Detective Ricardo Garcia: "It's frustrating."
Cavazos: "Is it a slap in the face?"
Garcia: "Of course it is."

The deputies say to add insult to injury the new sheriff, Mark Napier, who told deputies while he campaigned that he'd fight to fix the Step Program, made an announcement in a December memo that the Step Program is dead and is never coming back.

And the County Attorney Chuck Huckleberry agreed to support Napier's compensation reform plan that would replace the Step program entirely. "That's when we realized they are never going to make it right," said Deschenes.

Cevantez said, "The association decided enough was enough."    

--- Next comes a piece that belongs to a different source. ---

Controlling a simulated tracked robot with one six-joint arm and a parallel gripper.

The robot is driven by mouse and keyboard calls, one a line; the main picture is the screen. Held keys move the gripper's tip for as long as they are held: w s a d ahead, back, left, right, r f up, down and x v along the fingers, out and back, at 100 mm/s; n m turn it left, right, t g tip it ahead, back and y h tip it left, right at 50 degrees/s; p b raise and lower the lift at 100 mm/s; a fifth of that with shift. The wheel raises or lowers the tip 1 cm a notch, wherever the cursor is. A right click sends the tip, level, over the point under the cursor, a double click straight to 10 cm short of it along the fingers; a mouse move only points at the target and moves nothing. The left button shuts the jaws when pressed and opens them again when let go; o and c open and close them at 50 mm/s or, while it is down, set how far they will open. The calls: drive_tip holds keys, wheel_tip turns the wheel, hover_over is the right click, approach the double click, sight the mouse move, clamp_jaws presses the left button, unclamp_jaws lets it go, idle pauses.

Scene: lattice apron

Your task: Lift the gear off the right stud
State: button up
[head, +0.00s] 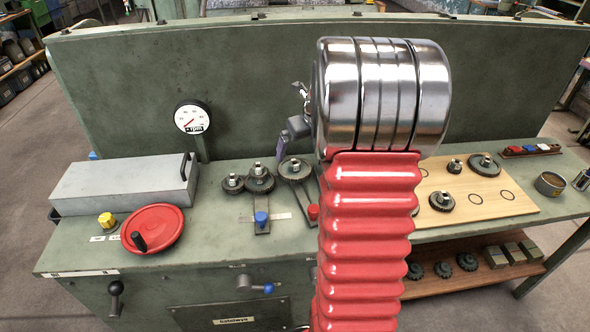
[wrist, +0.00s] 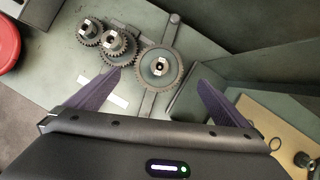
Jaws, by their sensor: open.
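Three dark toothed gears sit on studs on the green bench. The largest, on the right stud (wrist: 160,65), is the right gear (head: 296,172); it also shows in the wrist view as a wide disc (wrist: 151,79). The middle gear (head: 260,184) and the small left gear (head: 232,185) are close beside it. My gripper (head: 284,145) is above the right gear, partly hidden behind my arm in the head view. In the wrist view my gripper (wrist: 159,78) has its two purple fingers spread, one on each side of the right gear, with nothing held.
A blue-knobbed lever (head: 262,218) and a red-knobbed lever (head: 313,212) stand in front of the gears. A grey box (head: 120,187) and red handwheel (head: 153,228) are at left. A wooden board (head: 500,203) with several gears lies at right. A tall green panel (head: 250,80) stands behind.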

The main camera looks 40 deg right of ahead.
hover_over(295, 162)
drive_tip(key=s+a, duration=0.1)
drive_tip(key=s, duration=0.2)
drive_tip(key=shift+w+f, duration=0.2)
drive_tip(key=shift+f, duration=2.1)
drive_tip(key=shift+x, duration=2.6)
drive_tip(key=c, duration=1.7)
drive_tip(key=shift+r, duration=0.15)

And retained attorney Steve Portell. "What's breathtaking is the sheriff's Dec. 11 memo throws everything out the window. It says falsely that his new system -- it's been approved by the county. That's simply not true. He did not have support of the County Administrator. That had never been officially or even unofficially announced by anybody."

KGUN9 obtained public records from the County Administrator's Office that reveal Napier discussed compensation reform with Chuck Huckleberry after the Board of Supervisors abandoned the existing step program when it adopted the year's budget. A week after Napier's statement, Huckleberry wrote a memo asking staff to review the revised plan. The sheriff also claimed he had broad public support, but Portell says Napier made unilateral decisions that had never been vetted and approved. "Without any regard to the statutory framework -- without even following county ordinances. That's wrong," said Portell.

The deputies are seeking damages for lost income -- ranging from 113,000 -- to 150,000 dollars. "This is not about grabbing money. This is about integrity. If they have the integrity to protect us day in and day out, we should at least have the integrity to keep our promises," said Portell.

KGUN9 reached out to the county administrator, board of supervisors and the sheriff. All responded and stated they couldn't comment on pending litigation, but the sheriff told us today he has a few minor details to iron out and he does have the support of the county administrator.

The county has until mid-Febuary to resolve this pay issue or face being sued. We'll keep you updated.